SDWA instructions support several values of dst_unused operand. One of this is UNUSED_PRESERVE. This value means that parts of destination register that are not wrote by SDWA instruction would not be changed. Currently SDWA peephole pass doesn't generate UNUSED_PRESERVE. It only generates UNUSED_PAD value that means that unused parts of dst register would be set to 0.
Big problem with UNUSED_PRESERVE is that by its nature it can't be represented in SSA form. PRESERVE assumes that register that it writes into was already wrote by some other instruction and our SDWA instruction keeps this value intact.
Another problem is that in AMDGPU backend smallest sub-reg is 32-bit wide and SDWA needs smaller so support for PRESERVE can't be done with subregs.
For those reasons support for PRESERVE for split into 2 major parts. First - changes in SDWA peephole pass that allows it to recognize patterns for PRESERVE and generate according instruction. This pass works on SSA machine code and generates SSA compatible code. Second part - new pass that works on non-SSA code and converts code generated by SDWA peephole into correct code.
- Changes in SDWA peephole:
There were several changes in SDWA peephole.
a. First of all there was added new pattern to match for PRESERVE operand. This patterns looks for V_OR_B32 instruction with one of operands that is result of SDWA instruction.
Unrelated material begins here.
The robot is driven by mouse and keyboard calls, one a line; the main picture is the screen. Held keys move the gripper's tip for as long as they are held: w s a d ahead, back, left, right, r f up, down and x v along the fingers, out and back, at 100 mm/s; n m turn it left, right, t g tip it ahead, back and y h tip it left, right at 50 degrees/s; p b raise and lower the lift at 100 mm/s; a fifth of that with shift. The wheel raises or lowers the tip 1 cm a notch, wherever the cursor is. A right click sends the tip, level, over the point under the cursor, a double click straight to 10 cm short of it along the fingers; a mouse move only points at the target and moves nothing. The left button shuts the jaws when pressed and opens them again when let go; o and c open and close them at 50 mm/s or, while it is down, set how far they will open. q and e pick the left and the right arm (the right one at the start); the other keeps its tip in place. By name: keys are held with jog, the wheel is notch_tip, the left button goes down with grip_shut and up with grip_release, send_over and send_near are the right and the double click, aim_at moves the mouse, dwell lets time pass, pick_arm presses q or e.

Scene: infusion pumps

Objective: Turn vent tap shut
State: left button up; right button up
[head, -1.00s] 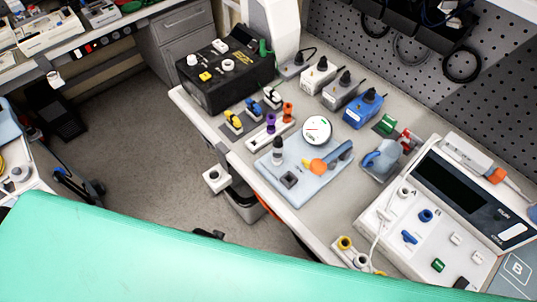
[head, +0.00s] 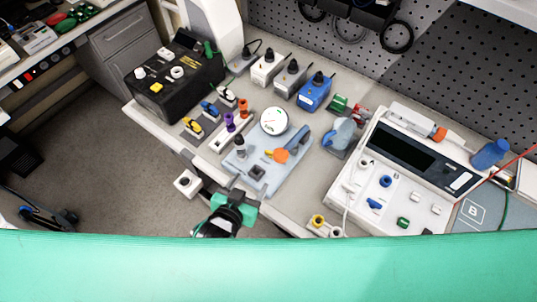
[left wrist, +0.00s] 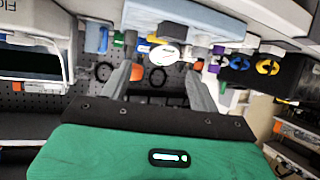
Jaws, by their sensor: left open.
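A pale blue board (head: 285,180) on the bench carries a round white gauge (head: 273,121), an orange round part (head: 280,155) and a blue-grey lever (head: 298,139) beside it. I cannot tell for certain which part is the vent tap; the orange part with the lever looks most like a tap. My left gripper (head: 236,204), green and black, is at the bench's front edge, just in front of the board and apart from the orange part. In the left wrist view its fingers (left wrist: 160,78) are spread, with nothing between them. My right gripper is not in view.
A black box (head: 175,82) with knobs stands at the left. Purple and orange posts (head: 232,124) stand left of the board. A white console (head: 400,185) is at the right. A pegboard (head: 440,70) closes the back. A green surface (head: 270,265) fills the foreground.

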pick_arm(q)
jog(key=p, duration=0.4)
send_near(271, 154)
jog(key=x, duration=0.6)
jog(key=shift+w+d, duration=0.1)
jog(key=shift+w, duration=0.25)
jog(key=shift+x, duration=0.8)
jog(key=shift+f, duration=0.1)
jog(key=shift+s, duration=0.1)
Second operand of V_OR_B32 should be instruction that is compatible bit-wise with SDWA instruction (there destination don't overlap). E.g. match:
v_add_f16_sdwa v0, v1, v2 dst_sel:WORD_1 dst_unused:UNUSED_PAD src1_sel:WORD_1 src2_sel:WORD_1 v_add_f16_e32 v3, v1, v2 v_or_b32_e32 v4, v0, v3
Into: SDWA preserve dst:v4 dst_sel:WORD_1 dst_unused:UNUSED_PRESERVE preserve:v3
Then this mathced SDWA preserve pattern is converted into SDWA with preserve. During conversion V_OR_B#@ instruction is replaced by SDWA instruction with dst_unused set to UNUSED_PRESERVE. Original instruction is removed. And new instruction gets additional implicit use-operand which is destination of second operand of V_OR_B32 (register that should be preserved):
v_add_f16_e32 v3, v1, v2 v_add_f16_sdwa v4, v1, v2 dst_sel:WORD_1 dst_unused:UNUSED_PRESERVE src1_sel:WORD_1 src2_sel:WORD_1, implicit v3
Problem with this match process is that currently it only works if both instructions were SDWA instructions. Reason is that to be able to match to instructions we should check that those two instructions are compatible to match - meaning that they write different parts of destination register. But currently there is no way to determine if regular instruction writes not whole destination register. E.g. we can't understand that V_ADD_F16 only writes low 16-bit of destination and high 16-bit are irrelevant. This can be determined only for SDWA instruction by looking into dst_sel operand. So for now this pattern only metch 2 SDWA instructions. Ability to match regular instructions would be added later.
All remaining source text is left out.